Milly Buonanno
Visibilità senza potere.
Le sorti progressive ma non
magnifiche delle donne giornaliste italiane,
Liguori Editore, pp.123, euro 12,5
Se chiedessimo quali sono i volti di giornalisti
che la gente comune (e non solo) associa alla guerra
irachena, avremmo certamente l’impressione che
il giornalismo sia ormai saldamente in mano alle donne,
e a donne sicure di sé, della propria femminilità
ma soprattutto delle proprie idee e competenze.
La realtà è molto diversa, secondo Milly
Buonanno, docente di Sociologia della comunicazione
a Firenze, che da venticinque anni segue con passione
e finezza il mondo del giornalismo femminile. La visibilità
femminile è reale, ma è una visibilità
priva di potere: questa la tesi di fondo, che fa anche
da titolo, al volume Visibilità senza potere.

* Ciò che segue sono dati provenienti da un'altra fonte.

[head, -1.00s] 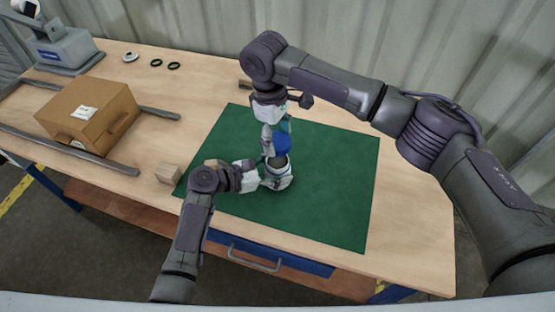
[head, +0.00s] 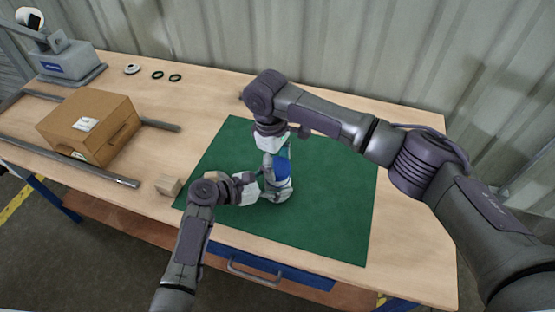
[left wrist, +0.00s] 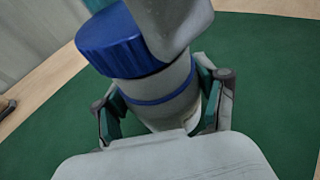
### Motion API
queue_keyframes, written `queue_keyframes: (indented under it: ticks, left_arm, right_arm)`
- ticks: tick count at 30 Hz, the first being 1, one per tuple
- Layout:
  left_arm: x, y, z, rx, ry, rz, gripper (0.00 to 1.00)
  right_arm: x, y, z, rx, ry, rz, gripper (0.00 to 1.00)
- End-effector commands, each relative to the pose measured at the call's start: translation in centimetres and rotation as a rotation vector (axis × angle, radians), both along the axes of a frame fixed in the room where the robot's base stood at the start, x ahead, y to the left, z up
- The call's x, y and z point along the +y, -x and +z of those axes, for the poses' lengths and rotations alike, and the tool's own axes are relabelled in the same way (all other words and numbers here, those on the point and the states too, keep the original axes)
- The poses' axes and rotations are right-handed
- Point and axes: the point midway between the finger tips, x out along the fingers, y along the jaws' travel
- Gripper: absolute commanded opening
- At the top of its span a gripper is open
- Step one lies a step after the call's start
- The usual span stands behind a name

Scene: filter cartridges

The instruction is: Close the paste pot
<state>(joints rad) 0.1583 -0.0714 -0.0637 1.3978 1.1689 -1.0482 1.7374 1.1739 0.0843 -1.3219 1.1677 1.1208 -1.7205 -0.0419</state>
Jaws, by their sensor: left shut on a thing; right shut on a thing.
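The paste pot (left wrist: 165,108) is a pale cylinder with a blue band, upright on the green mat (head: 320,215). My left gripper (head: 272,190) is shut around the pot's body from the left; its fingers also show in the left wrist view (left wrist: 165,105). The blue lid (left wrist: 108,40) is at the pot's mouth, looking slightly tilted in the left wrist view. My right gripper (head: 280,158) comes down from above and is shut on the lid. Its finger hides part of the lid, so I cannot tell whether the lid is fully seated.
A cardboard box (head: 90,125) stands on the left between grey rails (head: 75,162). A small wooden block (head: 168,186) is by the mat's left edge. Two black rings (head: 166,76) and a white ring (head: 131,69) lie at the back. The mat's right side is clear.

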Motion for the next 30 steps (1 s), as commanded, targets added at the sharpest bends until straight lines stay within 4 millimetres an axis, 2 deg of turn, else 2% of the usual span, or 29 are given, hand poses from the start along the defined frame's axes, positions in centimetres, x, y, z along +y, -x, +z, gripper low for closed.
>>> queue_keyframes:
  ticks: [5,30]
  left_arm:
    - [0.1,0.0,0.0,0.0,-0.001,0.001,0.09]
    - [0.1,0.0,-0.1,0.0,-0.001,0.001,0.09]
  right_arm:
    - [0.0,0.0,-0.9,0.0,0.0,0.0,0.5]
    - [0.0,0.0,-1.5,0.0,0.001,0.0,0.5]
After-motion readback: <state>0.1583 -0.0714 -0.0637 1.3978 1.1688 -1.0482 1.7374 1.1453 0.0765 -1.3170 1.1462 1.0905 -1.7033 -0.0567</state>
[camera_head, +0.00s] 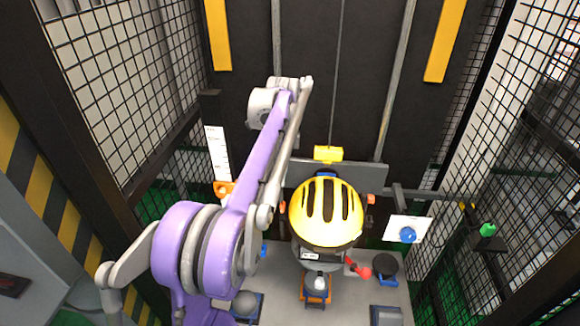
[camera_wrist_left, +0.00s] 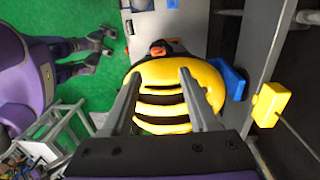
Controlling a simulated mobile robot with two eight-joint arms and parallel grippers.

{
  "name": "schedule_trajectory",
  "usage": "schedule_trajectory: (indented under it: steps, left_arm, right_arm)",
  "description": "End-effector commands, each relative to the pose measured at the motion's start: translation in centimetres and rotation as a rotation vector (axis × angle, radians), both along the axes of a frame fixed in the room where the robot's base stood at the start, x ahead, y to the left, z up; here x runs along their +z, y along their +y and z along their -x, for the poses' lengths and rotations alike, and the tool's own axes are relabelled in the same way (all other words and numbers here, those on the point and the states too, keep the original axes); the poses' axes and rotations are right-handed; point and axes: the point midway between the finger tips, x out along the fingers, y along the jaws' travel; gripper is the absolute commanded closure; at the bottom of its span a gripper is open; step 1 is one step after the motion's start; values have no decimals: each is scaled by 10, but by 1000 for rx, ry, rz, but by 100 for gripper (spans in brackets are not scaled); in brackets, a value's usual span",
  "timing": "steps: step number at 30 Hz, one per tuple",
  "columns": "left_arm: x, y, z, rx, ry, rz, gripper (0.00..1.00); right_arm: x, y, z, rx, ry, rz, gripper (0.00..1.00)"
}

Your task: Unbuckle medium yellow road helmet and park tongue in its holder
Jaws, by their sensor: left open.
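The yellow road helmet with black vents (camera_head: 326,211) sits upright on a stand in the middle of the head view. It also fills the middle of the left wrist view (camera_wrist_left: 165,95). My left gripper (camera_wrist_left: 160,75) is open, its two fingers reaching over the helmet's shell with nothing held. Whether they touch the shell is unclear. In the head view my left arm (camera_head: 262,150) crosses left of the helmet and its gripper is hidden. A purple arm part with grey prongs (camera_wrist_left: 95,45), probably my right gripper, shows in the left wrist view. No buckle, tongue or holder can be clearly made out.
A yellow block (camera_head: 328,154) sits behind the helmet on a grey plate (camera_head: 372,178). A white plate with a blue knob (camera_head: 407,234) and a green object on a bracket (camera_head: 487,230) are at right. A red-handled part (camera_head: 358,269) is near the stand. Mesh fencing encloses both sides.

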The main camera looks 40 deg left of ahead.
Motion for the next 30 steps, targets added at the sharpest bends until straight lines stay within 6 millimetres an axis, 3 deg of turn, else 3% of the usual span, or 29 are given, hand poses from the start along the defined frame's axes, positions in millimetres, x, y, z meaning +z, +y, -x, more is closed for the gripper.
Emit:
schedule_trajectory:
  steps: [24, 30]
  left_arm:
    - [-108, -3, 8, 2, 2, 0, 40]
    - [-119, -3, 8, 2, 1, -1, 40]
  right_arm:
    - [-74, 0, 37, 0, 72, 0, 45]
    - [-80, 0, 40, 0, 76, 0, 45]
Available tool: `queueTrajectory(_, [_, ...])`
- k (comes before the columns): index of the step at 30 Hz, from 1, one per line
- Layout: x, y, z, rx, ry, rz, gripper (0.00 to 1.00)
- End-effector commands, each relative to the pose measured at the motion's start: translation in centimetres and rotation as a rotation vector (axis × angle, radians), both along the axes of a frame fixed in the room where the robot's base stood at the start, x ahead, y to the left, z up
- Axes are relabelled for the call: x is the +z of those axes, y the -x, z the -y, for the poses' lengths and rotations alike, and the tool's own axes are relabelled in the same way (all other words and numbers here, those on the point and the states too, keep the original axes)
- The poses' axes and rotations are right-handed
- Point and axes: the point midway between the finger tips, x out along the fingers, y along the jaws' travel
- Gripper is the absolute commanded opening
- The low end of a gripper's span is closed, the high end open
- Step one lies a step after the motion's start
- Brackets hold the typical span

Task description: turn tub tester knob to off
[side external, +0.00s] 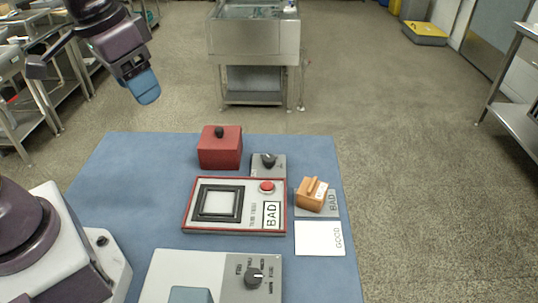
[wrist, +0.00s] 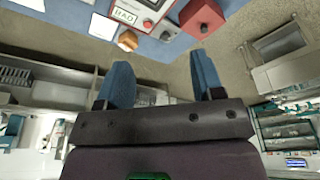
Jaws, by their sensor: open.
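A tester panel (side external: 236,226) with a red rim, a dark square frame, a red button (side external: 267,186) and a "BAD" display lies mid-table. A small grey plate with a black knob (side external: 268,160) sits just behind it. Another black dial knob (side external: 253,275) with a pale pointer and printed labels is on the grey part of a box at the front. I cannot tell which knob is the tub tester's. My gripper (side external: 147,88) is in the air beyond the table's back left, apart from both knobs. In the wrist view its blue fingers (wrist: 160,85) are open and empty.
A red box (side external: 219,150) with a black top knob stands at the back. An orange block (side external: 311,196) with a label rests on a grey "BAD" card, behind a white "GOOD" card (side external: 319,240). The blue table's left part (side external: 135,165) is clear.

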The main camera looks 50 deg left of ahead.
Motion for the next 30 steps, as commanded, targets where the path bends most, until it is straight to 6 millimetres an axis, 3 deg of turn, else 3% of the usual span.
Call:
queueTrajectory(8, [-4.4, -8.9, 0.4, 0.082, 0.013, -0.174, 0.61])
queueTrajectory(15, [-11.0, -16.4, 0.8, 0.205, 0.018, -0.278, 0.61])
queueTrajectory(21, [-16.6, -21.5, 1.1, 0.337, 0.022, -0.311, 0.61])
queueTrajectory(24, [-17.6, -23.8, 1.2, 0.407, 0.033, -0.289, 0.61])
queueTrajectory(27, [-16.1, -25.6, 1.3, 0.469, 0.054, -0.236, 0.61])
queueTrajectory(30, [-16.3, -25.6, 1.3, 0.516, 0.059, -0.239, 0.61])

Le sorti progressive ma non magnifiche delle donne
giornaliste italiane (Liguori Editore).
Così se, come scrive Miriam Mafai nella prefazione
al libro, è vero che “la femminilizzazione
del giornalismo italiano è un fatto”,
per cui le donne sono finalmente presenti non solo
nei tradizionali settori del costume e dello spettacolo,
in cui erano state relegate,ma anche nei più
decisivi campi della politica, dell’economia
e della cultura, tuttavia i dati a disposizione parlano
chiaro. E la realtà che raccontano è
fatta di disparità evidenti, direttamente proporzionali
al livello di carriera: se è pur vero che la
percentuale complessiva delle donne giornaliste è
passata dal dieci per cento degli anni Settanta al
quasi trenta di oggi, dati del 2001 relativi ai quotidiani,
vera cartina di tornasole dei rapporti di potere (per
i periodici i dati sono diversi, vista l’alta
percentuali di riviste femminili: che, se pure sono
molto diffusi, non incidono sull’opinione delle
élite detentrici del potere politico ed economico),
mostrano come nel ruolo di direttore e di vicedirettore
la percentuale femminile sia del 2 per cento, quella
di caporedattore e vicecaporedattore rispettivamente
dell’8 e 9 per cento, quella di caposervizio
e vicecaposervizio del 12 e 20 per cento. In altre
parole, le statistiche infrangono quello che la studiosa
Marjorie Ferguson ha a suo tempo definito come il
“mito ottimistico”, secondo cui l’ingresso
di un gran numero di donne nella professione giornalistica
avrebbe prodotto rapidi mutamente anche nella distribuzione
del potere.
In ogni caso, si tratta di dati che non stupiscono
chi è abituato a vedere tutte le cariche pubbliche,
dai politici ai professori universitari, ricoperte
da uomini in percentuali ancora più schiacciante
di quelle di paesi considerati poveri e sottosviluppati,
e che ci pongono ultimi in Europa quanto a presenza
femminile sul lavoro e in particolare nei ruoli di
potere. Eppure, come nota l’autrice con un filo
di rammarico, è difficile trovare, tra le giornaliste,
voci invocanti una qualche prospettiva di genere.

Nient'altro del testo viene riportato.